School library media program – The integration of services coordinated by the school library media specialist including but not limited to those within the school library media center. (ALA/AASL Standards for Initial Programs for School Library Media Specialist Preparation)

School library media specialist – The professional licensed school library media teacher with specialized training and education in the school library media profession. (ALA/AASL Standards for Initial Programs for School Library Media Specialist Preparation)

Selection policy – Formal statement guiding the identification of materials to be included in the school library media collection, and the school collection of instructional resources. (ALA/AASL Standards for Initial Programs for School Library Media Specialist Preparation)

Selection tools – Established books, review journals, and other aids that are recognized by the library field as valid and reliable sources of information to assist the school library media specialist in the identification of resources. (ALA/AASL Standards for Initial Programs for School Library Media Specialist Preparation)

Standards-based Assessment – A process through which the criteria for assessment are derived directly from content and/or performance standards (CCSSO).

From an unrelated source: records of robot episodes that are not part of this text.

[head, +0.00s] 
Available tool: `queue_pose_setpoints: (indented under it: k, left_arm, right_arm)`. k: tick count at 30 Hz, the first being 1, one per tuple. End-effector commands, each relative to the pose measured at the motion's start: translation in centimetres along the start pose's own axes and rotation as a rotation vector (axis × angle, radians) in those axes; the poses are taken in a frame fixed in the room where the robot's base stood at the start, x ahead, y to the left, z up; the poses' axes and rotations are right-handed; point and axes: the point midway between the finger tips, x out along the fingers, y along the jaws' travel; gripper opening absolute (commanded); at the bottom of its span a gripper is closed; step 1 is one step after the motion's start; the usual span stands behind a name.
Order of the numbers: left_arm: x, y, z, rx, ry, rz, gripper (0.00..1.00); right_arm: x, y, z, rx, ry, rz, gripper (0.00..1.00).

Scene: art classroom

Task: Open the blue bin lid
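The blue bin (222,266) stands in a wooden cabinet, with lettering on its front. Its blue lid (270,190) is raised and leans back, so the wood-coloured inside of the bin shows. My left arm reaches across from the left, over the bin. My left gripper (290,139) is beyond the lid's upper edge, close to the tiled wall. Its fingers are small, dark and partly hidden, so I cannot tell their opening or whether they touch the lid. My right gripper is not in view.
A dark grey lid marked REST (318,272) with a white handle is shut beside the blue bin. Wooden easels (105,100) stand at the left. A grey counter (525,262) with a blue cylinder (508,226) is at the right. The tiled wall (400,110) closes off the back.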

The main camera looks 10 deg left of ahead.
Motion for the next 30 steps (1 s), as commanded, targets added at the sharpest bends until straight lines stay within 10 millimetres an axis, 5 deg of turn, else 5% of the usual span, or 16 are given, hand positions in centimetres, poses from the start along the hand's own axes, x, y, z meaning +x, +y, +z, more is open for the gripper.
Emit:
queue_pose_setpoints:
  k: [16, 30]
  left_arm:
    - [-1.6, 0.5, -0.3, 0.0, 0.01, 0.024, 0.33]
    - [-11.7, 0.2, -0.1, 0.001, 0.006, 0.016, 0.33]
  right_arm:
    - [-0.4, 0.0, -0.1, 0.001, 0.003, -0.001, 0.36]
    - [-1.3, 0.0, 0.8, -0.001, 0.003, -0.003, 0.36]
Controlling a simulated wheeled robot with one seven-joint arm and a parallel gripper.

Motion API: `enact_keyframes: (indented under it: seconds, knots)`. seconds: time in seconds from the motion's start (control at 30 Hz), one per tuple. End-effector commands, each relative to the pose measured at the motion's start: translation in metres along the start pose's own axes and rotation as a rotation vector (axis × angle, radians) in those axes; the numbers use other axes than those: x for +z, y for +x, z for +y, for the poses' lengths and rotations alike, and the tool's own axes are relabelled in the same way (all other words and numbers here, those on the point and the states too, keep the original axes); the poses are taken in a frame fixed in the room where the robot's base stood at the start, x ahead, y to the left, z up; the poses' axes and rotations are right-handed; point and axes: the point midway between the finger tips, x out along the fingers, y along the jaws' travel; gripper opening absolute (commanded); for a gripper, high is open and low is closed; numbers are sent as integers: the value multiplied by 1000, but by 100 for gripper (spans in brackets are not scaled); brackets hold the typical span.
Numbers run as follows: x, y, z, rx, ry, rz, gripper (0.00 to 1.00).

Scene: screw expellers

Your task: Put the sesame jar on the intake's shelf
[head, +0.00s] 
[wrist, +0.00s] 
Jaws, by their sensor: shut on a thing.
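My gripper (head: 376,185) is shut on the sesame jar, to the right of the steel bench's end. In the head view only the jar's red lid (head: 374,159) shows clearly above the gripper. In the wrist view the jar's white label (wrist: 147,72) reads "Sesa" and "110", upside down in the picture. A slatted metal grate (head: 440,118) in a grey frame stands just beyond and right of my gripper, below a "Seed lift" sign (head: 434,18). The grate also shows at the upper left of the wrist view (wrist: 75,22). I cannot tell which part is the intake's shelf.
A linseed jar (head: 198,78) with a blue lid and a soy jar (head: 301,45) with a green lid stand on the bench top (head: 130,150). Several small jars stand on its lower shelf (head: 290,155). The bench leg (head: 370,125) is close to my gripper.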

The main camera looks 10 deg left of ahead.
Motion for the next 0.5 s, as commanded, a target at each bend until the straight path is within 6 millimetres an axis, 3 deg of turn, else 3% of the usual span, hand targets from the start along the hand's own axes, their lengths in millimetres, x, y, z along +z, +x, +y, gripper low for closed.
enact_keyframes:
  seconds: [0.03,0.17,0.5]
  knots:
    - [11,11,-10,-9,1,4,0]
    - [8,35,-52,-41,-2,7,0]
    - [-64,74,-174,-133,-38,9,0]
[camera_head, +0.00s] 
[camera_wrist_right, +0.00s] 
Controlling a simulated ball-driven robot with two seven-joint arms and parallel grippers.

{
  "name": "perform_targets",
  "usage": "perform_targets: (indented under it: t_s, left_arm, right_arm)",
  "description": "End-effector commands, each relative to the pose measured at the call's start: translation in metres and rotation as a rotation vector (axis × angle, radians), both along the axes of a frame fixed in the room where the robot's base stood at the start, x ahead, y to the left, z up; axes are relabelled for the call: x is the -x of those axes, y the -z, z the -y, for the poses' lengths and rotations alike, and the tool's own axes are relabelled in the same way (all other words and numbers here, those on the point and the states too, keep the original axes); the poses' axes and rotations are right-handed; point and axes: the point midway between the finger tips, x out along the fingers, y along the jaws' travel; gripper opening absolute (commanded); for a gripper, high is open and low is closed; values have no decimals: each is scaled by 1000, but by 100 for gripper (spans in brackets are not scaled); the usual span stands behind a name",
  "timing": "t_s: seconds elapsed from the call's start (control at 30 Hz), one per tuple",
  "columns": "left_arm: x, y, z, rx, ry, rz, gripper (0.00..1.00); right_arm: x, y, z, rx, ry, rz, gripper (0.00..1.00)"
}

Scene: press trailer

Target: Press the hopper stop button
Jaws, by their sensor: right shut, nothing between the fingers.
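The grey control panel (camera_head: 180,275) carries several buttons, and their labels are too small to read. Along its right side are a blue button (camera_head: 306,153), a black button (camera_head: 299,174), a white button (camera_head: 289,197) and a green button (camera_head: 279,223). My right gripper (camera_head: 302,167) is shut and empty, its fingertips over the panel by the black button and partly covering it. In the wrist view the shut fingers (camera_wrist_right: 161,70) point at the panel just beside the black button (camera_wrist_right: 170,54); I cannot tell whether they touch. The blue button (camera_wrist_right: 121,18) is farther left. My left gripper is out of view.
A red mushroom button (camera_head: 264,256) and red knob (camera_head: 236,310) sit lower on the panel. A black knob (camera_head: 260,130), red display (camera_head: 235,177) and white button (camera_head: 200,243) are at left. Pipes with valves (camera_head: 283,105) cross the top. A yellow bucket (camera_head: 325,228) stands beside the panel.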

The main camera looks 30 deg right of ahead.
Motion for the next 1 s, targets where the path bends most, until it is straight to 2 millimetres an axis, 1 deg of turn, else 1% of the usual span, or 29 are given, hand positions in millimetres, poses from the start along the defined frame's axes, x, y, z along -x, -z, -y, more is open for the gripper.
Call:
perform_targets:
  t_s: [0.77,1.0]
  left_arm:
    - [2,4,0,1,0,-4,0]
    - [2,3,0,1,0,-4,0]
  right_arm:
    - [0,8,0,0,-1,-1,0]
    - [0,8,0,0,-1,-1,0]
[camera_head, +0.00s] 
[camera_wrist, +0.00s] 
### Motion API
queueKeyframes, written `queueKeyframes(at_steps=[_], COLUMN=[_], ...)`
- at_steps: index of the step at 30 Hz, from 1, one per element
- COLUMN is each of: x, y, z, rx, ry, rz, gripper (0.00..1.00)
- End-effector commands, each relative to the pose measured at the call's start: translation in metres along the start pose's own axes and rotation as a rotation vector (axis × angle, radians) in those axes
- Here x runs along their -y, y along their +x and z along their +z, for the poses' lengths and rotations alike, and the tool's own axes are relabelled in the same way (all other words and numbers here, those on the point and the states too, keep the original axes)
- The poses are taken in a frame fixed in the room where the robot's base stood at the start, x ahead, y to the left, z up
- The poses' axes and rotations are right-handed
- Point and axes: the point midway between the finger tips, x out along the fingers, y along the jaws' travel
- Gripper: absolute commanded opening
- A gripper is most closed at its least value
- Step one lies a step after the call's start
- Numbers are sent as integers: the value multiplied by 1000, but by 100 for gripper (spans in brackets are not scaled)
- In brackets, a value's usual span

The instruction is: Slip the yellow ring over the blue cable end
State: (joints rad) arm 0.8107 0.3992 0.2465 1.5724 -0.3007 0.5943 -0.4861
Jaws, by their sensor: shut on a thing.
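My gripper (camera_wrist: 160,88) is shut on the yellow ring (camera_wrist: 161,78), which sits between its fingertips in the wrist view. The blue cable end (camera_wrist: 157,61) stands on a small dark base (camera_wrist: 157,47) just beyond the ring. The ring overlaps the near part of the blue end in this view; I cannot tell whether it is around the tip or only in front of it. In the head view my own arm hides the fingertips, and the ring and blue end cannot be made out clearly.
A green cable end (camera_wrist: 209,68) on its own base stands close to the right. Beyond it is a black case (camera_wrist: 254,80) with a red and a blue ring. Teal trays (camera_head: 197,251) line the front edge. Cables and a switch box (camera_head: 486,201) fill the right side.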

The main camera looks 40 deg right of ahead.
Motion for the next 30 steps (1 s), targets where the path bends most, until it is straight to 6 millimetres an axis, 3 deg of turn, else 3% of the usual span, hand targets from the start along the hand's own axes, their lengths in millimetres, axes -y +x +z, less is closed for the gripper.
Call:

Technical services – The assorted skills associated with preparing information resources for use by patrons, including cataloging and classification, database management, and other skills. (ALA/AASL Standards for Initial Programs for School Library Media Specialist Preparation)

Web Site Evaluation—critically evaluating the information found on Internet Web sites. Some guides to Web site evaluation can be found at:

 

Weeding-- The practice of discarding excess copies, rarely used books, books in poor condition or those materials with incorrect or outdated information, or those no longer relevant to the curriculum or needs of students (Guidelines for Weeding Library Materials, http://www.sbac.edu/~media/guid_weeding.htmlexternal link ).

Weeded Collection—A collection in which weeding has taken place.